▶ [WHAT YOU WILL DO]
Reproduce the listing below from the line with "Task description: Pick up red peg" to the line with "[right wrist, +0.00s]", both lines included, character for character, minus any pictures.
[EXTRACTED ENTRIES start]
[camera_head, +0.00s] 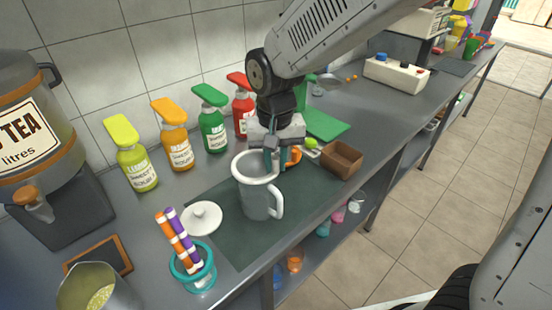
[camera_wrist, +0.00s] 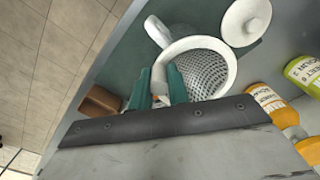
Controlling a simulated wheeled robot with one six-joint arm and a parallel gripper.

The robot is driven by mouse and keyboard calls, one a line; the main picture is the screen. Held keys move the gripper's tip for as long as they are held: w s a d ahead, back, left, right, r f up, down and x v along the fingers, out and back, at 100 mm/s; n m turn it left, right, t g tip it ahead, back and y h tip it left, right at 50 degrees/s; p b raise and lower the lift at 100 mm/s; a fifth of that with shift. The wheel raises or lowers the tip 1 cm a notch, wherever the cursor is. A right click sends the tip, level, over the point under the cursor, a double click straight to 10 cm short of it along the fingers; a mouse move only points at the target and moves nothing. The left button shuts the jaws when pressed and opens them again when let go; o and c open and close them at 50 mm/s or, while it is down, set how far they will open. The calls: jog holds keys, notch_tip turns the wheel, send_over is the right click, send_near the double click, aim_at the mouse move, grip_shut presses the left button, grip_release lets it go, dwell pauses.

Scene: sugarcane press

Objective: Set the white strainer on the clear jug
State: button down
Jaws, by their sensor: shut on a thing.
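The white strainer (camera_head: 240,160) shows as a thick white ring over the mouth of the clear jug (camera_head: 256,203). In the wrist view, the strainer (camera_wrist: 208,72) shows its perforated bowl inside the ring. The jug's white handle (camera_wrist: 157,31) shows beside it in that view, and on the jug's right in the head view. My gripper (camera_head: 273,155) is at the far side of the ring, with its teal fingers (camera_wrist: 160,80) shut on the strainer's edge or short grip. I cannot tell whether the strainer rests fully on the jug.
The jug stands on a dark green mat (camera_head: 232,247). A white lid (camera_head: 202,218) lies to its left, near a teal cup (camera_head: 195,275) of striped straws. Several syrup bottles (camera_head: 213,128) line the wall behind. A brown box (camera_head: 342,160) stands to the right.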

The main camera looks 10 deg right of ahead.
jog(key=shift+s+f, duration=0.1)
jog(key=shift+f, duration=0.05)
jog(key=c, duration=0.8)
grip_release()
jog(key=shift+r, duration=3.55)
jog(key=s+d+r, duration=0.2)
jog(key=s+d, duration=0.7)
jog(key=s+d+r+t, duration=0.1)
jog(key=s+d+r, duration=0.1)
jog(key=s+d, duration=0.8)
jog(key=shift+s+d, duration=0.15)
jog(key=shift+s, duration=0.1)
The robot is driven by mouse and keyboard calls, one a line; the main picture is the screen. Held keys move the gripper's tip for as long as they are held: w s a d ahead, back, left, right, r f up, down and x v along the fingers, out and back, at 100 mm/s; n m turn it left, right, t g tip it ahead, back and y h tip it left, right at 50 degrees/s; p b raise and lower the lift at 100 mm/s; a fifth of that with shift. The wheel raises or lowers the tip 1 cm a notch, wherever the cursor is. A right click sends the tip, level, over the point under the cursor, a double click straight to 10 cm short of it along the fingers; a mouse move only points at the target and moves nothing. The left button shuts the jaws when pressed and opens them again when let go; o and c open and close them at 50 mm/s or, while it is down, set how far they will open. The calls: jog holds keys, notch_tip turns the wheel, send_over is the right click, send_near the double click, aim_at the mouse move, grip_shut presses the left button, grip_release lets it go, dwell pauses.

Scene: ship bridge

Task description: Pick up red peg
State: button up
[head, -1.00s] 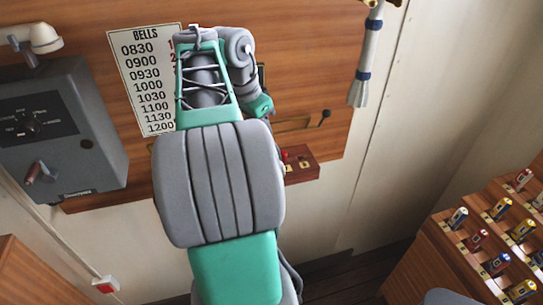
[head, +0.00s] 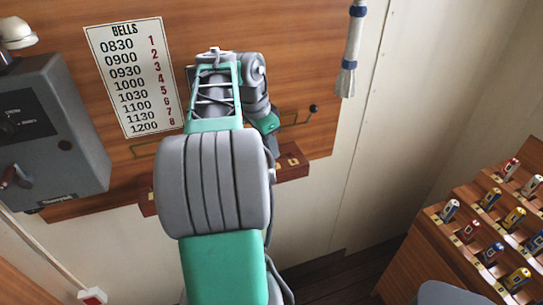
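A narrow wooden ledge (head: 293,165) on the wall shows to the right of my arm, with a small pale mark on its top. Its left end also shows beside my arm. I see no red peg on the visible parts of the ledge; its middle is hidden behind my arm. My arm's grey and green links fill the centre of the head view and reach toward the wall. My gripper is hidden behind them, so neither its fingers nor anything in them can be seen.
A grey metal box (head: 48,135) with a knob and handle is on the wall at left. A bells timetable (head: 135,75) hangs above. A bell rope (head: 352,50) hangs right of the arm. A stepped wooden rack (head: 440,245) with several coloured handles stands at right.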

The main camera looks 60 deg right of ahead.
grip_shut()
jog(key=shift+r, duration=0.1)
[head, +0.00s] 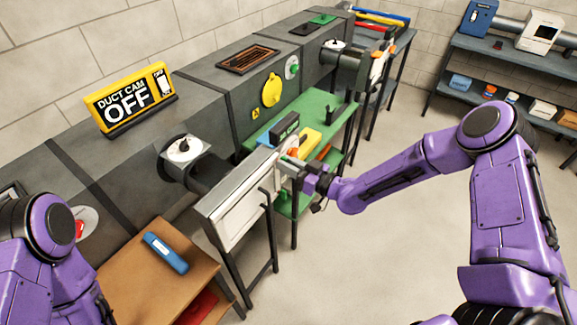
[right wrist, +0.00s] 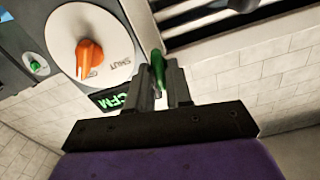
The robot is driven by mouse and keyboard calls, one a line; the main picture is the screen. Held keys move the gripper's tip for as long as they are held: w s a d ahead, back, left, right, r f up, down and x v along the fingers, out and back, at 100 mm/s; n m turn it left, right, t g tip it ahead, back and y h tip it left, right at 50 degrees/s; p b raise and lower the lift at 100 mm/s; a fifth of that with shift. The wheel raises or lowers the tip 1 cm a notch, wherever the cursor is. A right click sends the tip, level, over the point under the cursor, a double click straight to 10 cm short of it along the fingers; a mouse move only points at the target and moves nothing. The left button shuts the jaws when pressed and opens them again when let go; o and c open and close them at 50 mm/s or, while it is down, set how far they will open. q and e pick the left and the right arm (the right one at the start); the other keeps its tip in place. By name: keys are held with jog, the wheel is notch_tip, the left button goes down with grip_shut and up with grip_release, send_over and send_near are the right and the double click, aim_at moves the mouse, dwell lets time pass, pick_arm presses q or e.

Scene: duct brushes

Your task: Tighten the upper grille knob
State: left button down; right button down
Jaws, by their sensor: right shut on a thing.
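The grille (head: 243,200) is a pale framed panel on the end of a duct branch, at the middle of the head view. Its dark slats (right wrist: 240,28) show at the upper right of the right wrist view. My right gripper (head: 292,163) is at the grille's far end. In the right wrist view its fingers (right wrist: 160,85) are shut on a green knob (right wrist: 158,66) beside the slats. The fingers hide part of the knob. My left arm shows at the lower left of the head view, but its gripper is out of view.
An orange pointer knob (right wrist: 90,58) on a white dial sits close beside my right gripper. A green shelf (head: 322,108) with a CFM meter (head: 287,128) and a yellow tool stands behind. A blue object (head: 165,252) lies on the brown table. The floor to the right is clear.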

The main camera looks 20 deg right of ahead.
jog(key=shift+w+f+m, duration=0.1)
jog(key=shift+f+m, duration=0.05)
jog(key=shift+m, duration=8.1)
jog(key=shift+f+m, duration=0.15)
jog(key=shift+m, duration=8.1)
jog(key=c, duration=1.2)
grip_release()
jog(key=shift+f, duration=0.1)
[EXTRACTED ENTRIES end]
[EXTRACTED ENTRIES start]
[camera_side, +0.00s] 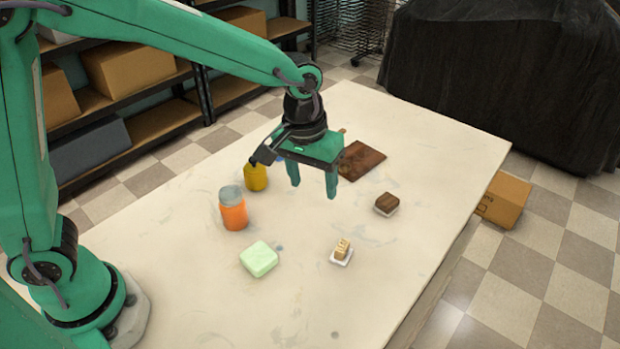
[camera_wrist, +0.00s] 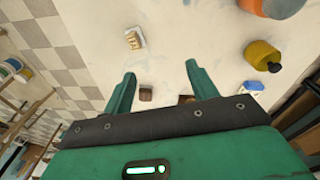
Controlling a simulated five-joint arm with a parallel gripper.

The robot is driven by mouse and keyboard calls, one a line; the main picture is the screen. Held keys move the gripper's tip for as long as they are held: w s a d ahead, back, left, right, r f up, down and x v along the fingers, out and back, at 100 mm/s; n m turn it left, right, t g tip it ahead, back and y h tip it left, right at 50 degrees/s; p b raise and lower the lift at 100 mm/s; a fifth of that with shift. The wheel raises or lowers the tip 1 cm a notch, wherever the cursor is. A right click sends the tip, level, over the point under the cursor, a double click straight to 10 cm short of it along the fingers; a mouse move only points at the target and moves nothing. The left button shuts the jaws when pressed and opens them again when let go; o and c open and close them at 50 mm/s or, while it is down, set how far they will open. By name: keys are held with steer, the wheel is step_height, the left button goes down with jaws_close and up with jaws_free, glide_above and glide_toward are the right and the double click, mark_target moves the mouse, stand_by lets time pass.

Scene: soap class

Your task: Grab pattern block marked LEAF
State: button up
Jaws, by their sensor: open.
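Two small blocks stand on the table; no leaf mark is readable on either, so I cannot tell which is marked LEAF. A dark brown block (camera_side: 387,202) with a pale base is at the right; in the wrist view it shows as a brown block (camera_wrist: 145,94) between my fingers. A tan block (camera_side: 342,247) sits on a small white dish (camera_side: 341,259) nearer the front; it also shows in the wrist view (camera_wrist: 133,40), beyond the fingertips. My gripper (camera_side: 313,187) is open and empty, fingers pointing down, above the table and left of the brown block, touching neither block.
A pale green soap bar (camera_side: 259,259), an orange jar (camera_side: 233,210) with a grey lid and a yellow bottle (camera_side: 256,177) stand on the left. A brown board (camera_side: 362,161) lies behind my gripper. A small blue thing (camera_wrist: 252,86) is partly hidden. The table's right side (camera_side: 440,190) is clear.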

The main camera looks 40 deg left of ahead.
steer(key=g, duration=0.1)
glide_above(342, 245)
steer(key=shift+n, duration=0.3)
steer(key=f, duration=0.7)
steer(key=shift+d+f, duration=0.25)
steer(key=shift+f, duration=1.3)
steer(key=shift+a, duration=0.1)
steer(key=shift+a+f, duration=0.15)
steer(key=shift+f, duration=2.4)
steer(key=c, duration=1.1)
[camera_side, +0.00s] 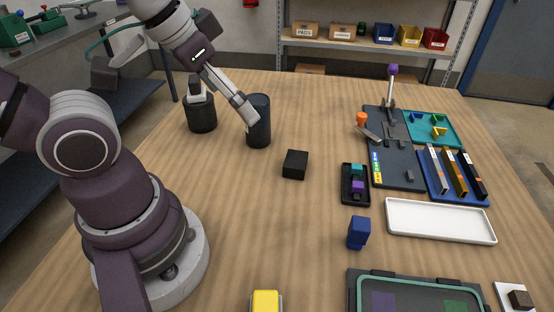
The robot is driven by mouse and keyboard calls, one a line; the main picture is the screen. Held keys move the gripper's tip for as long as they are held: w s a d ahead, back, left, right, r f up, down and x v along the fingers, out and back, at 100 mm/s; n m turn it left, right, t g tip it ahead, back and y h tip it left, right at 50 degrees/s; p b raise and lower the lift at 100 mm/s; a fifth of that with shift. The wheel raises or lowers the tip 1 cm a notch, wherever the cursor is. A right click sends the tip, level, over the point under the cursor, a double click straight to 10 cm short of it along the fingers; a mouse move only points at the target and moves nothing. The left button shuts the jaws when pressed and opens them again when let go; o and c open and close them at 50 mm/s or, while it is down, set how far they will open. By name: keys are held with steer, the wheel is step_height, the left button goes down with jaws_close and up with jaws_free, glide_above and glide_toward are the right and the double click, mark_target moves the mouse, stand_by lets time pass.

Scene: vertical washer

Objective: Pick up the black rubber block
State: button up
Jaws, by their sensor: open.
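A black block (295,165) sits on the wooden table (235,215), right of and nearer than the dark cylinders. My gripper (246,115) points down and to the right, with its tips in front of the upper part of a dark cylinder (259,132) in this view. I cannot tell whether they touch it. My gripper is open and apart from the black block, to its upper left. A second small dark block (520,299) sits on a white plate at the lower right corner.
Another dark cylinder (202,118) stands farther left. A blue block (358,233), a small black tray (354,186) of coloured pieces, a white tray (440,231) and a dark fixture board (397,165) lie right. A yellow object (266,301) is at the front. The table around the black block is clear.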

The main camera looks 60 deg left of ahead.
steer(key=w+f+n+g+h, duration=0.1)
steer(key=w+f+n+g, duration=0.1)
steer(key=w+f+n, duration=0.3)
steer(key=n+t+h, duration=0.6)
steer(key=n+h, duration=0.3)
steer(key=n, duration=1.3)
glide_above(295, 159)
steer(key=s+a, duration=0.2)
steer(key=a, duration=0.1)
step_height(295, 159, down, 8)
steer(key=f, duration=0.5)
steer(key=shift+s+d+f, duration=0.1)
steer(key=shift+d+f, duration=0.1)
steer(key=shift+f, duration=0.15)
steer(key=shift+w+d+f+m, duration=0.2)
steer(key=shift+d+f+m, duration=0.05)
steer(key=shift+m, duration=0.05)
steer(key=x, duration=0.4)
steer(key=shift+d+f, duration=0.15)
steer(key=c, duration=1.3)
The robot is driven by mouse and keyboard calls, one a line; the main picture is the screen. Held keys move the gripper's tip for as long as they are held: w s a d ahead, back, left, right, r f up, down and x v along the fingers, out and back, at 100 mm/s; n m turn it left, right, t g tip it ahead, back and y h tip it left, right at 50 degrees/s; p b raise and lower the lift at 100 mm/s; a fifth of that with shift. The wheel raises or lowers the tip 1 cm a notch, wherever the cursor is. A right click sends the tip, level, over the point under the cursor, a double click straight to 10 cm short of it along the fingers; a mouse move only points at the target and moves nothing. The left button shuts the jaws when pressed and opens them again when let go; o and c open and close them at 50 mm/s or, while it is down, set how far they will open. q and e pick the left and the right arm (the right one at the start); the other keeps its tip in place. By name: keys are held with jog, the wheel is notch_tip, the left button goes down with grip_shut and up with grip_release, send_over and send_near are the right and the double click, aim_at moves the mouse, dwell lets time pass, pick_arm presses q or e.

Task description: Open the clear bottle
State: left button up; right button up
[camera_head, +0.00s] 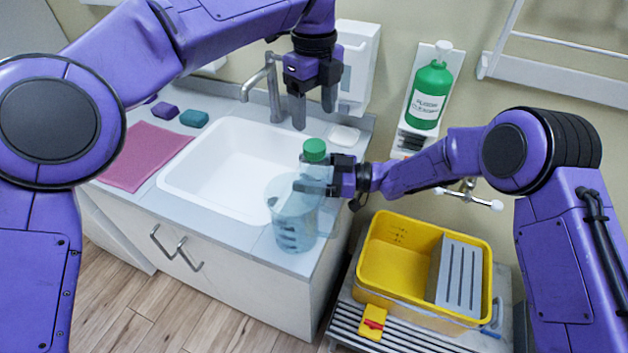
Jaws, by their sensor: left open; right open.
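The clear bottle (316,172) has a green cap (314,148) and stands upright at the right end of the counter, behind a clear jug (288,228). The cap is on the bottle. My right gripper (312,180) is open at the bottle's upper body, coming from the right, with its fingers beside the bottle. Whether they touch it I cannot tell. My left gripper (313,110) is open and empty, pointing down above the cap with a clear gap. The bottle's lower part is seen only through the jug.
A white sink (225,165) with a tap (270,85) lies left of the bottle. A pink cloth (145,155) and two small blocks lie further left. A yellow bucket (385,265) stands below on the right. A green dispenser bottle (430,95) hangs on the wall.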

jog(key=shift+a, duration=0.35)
[EXTRACTED ENTRIES end]
▶ [RESULT FOR THIS TASK]
Task description: Pick up red peg
State: button up
[head, -1.00s] 
[head, +0.00s] 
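A narrow wooden ledge (head: 293,165) on the wall shows to the right of my arm, with a small pale mark on its top. Its left end also shows beside my arm. I see no red peg on the visible parts of the ledge; its middle is hidden behind my arm. My arm's grey and green links fill the centre of the head view and reach toward the wall. My gripper is hidden behind them, so neither its fingers nor anything in them can be seen.
A grey metal box (head: 48,135) with a knob and handle is on the wall at left. A bells timetable (head: 135,75) hangs above. A bell rope (head: 352,50) hangs right of the arm. A stepped wooden rack (head: 440,245) with several coloured handles stands at right.

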The main camera looks 60 deg right of ahead.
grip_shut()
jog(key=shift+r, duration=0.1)
[head, +0.00s] 
[right wrist, +0.00s] 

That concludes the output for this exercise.